-------- Extracted material
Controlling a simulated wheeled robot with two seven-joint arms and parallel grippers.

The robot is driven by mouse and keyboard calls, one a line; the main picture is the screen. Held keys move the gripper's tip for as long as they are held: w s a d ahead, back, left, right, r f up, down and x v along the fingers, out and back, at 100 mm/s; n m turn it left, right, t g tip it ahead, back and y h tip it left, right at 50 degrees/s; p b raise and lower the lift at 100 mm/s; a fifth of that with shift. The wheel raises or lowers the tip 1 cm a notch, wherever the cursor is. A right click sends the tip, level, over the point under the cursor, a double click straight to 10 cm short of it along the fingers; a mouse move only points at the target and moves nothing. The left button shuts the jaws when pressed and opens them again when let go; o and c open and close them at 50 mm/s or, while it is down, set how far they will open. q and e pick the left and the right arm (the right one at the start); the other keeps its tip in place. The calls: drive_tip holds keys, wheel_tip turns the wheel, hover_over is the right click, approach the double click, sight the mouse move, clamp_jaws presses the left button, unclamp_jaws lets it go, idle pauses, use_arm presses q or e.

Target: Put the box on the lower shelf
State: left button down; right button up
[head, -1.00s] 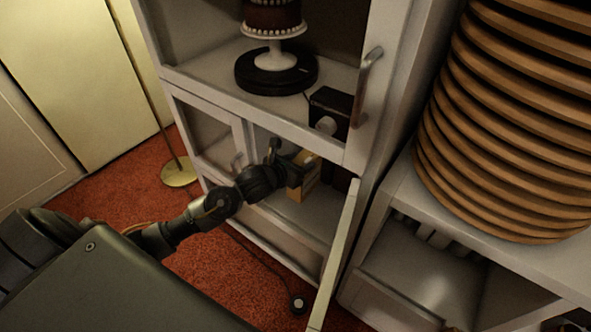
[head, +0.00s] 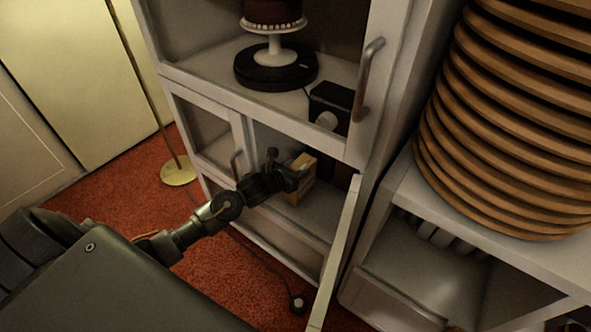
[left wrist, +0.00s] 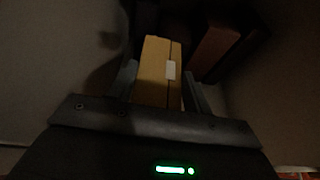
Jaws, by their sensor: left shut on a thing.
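A small tan cardboard box (head: 302,178) is inside the lower compartment of the white cabinet, at the shelf's surface in the head view. I cannot tell whether its base touches the shelf. My left gripper (head: 290,178) reaches in through the open lower door and is shut on the box. In the left wrist view the box (left wrist: 155,72), with a white label, sits between the two fingers. The lower shelf (head: 300,218) is bare in front of the box. My right gripper is not in view.
The open lower door (head: 338,255) stands to the right of my arm. A dark brown object (left wrist: 215,48) is beyond the box in the wrist view. Above are a cake on a white stand (head: 274,50) and a black device (head: 331,104). Stacked wooden discs (head: 500,130) are at right.

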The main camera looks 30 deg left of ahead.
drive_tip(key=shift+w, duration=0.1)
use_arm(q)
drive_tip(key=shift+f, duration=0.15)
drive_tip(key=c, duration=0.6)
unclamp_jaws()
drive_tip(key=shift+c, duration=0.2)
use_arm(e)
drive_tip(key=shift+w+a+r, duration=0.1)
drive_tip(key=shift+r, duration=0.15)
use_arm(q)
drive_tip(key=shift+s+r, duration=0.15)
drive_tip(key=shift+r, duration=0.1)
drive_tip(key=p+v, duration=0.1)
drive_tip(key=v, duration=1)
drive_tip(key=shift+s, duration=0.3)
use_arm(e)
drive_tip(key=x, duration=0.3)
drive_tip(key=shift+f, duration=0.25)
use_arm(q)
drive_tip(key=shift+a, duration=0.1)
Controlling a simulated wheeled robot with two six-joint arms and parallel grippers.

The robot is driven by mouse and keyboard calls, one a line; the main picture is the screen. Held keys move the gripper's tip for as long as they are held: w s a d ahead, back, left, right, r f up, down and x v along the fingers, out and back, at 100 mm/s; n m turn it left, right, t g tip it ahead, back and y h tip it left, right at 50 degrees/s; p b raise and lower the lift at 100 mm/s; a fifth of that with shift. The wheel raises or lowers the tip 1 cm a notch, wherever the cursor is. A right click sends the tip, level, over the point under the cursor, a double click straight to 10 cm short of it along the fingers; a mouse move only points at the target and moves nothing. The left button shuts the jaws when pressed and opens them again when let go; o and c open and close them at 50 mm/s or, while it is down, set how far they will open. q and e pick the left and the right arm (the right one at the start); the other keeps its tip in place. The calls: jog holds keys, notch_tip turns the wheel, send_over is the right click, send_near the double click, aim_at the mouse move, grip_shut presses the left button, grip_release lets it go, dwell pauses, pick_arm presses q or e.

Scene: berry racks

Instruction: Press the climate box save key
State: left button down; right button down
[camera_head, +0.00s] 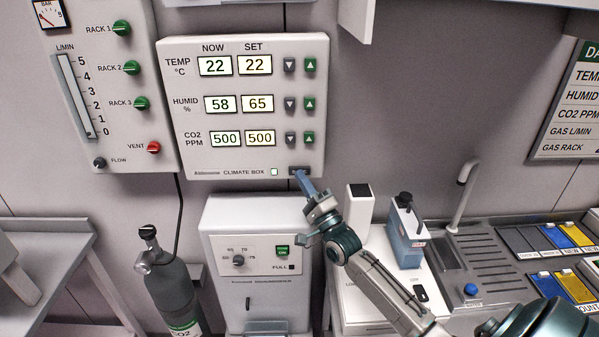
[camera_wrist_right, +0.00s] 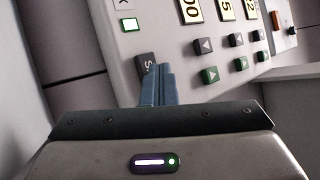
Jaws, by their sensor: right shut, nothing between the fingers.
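The climate box (camera_head: 240,60) is a pale panel on the wall with NOW and SET readouts: temperature 22 and 22, humidity 58 and 65, CO2 500 and 500. Its dark save key (camera_head: 299,169) is at the lower right corner, partly covered by my fingertips. My right gripper (camera_head: 303,180) is shut and empty, with its blue-grey fingertips at the key. In the right wrist view the key (camera_wrist_right: 146,62) shows beside the shut fingertips (camera_wrist_right: 161,68); I cannot tell whether they touch it. My left gripper is not in view.
A green-lit indicator (camera_head: 274,172) sits left of the key. Up and down buttons (camera_head: 309,138) are above it. A white machine (camera_head: 255,215) stands below the box, with a gas cylinder (camera_head: 170,280) to its left. A blue bottle (camera_head: 405,235) stands at the right.

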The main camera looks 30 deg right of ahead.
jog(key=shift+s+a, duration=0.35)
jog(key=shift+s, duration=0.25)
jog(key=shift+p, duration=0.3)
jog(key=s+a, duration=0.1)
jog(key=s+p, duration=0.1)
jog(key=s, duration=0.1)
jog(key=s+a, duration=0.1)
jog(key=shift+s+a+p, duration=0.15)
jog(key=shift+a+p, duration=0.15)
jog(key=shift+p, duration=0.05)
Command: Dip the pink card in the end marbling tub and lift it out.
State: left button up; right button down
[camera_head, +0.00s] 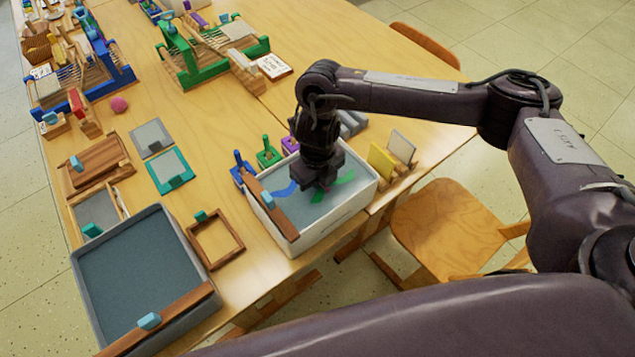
----------------
What to produce: Quote the data exactly, leaving every image out of the copy.

Problem solution:
Controlling a simulated wheeled robot with two seven-joint arms and parallel grippers.

The robot is driven by mouse and keyboard calls, one a line; the main picture is the screen. Held keys move the gripper's tip for as long as they are held: w s a d ahead, back, left, right, r f up, down and x v along the fingers, out and back, at 100 mm/s; n m turn it left, right, t g tip it ahead, back and y h tip it left, right at 50 degrees/s; p b raise and lower the lift at 100 mm/s; a fifth of that with shift. The wheel raises or lowers the tip 1 cm a notch, wherever the cursor is. A right click sends the tip, level, over the point under the cursor, a double click straight to 10 cm short of it along the fingers; a mouse move only points at the target and moves nothing. The left button shuts the jaws when pressed and opens them again when let go; o and c open and close them at 50 mm/s or, while it is down, set how far they will open. q and e pick the left and the right arm (the right one at the start); the other keeps its tip in place. The calls: drive_tip holds keys, wheel_tip turns the wheel, hover_over is the right click, approach the double click, sight the mouse move, clamp_jaws presses the left button, unclamp_jaws lets it go, idle pauses, use_arm presses q or e.

Target: Put the box on the lower shelf
State: left button down; right button up
[head, -1.00s] 
[head, +0.00s] 
[left wrist, +0.00s] 
Jaws, by their sensor: left shut on a thing.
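A small tan cardboard box (head: 302,178) is inside the lower compartment of the white cabinet, at the shelf's surface in the head view. I cannot tell whether its base touches the shelf. My left gripper (head: 290,178) reaches in through the open lower door and is shut on the box. In the left wrist view the box (left wrist: 155,72), with a white label, sits between the two fingers. The lower shelf (head: 300,218) is bare in front of the box. My right gripper is not in view.
The open lower door (head: 338,255) stands to the right of my arm. A dark brown object (left wrist: 215,48) is beyond the box in the wrist view. Above are a cake on a white stand (head: 274,50) and a black device (head: 331,104). Stacked wooden discs (head: 500,130) are at right.

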The main camera looks 30 deg left of ahead.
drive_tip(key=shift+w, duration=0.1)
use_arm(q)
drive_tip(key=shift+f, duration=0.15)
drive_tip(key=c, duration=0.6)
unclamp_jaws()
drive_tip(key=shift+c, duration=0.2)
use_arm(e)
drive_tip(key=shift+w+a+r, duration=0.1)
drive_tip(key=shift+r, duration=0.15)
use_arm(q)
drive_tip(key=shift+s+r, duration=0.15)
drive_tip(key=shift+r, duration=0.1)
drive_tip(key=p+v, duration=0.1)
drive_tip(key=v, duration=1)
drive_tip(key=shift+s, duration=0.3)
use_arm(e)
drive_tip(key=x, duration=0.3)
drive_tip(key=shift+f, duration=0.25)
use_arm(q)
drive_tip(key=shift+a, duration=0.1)
Controlling a simulated wheeled robot with two six-joint arms and parallel grippers.

The robot is driven by mouse and keyboard calls, one a line; the main picture is the screen. Held keys move the gripper's tip for as long as they are held: w s a d ahead, back, left, right, r f up, down and x v along the fingers, out and back, at 100 mm/s; n m turn it left, right, t g tip it ahead, back and y h tip it left, right at 50 degrees/s; p b raise and lower the lift at 100 mm/s; a fifth of that with shift. The wheel raises or lowers the tip 1 cm a notch, wherever the cursor is. A right click sends the tip, level, over the point under the cursor, a double click straight to 10 cm short of it along the fingers; a mouse move only points at the target and moves nothing. The left button shuts the jaws when pressed and opens them again when let go; o and c open and close them at 50 mm/s or, while it is down, set how far they will open. q and e pick the left and the right arm (the right one at the start); the other keeps its tip in place. The calls: jog holds keys, notch_tip turns the wheel, send_over is the right click, send_near the double click, aim_at the mouse move, grip_shut presses the left button, grip_release lets it go, dwell pauses, pick_arm presses q or e.

Scene: berry racks

Instruction: Press the climate box save key
State: left button down; right button down
[camera_head, +0.00s] 
[camera_wrist_right, +0.00s] 
Jaws, by their sensor: right shut, nothing between the fingers.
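The climate box (camera_head: 240,60) is a pale panel on the wall with NOW and SET readouts: temperature 22 and 22, humidity 58 and 65, CO2 500 and 500. Its dark save key (camera_head: 299,169) is at the lower right corner, partly covered by my fingertips. My right gripper (camera_head: 303,180) is shut and empty, with its blue-grey fingertips at the key. In the right wrist view the key (camera_wrist_right: 146,62) shows beside the shut fingertips (camera_wrist_right: 161,68); I cannot tell whether they touch it. My left gripper is not in view.
A green-lit indicator (camera_head: 274,172) sits left of the key. Up and down buttons (camera_head: 309,138) are above it. A white machine (camera_head: 255,215) stands below the box, with a gas cylinder (camera_head: 170,280) to its left. A blue bottle (camera_head: 405,235) stands at the right.

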The main camera looks 30 deg right of ahead.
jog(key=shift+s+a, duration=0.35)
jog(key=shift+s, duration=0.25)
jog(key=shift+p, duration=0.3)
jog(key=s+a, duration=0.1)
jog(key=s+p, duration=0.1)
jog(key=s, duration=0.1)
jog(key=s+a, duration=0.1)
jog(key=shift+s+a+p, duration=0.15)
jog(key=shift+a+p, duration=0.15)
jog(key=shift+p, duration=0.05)
Command: Dip the pink card in the end marbling tub and lift it out.
State: left button up; right button down
[camera_head, +0.00s] 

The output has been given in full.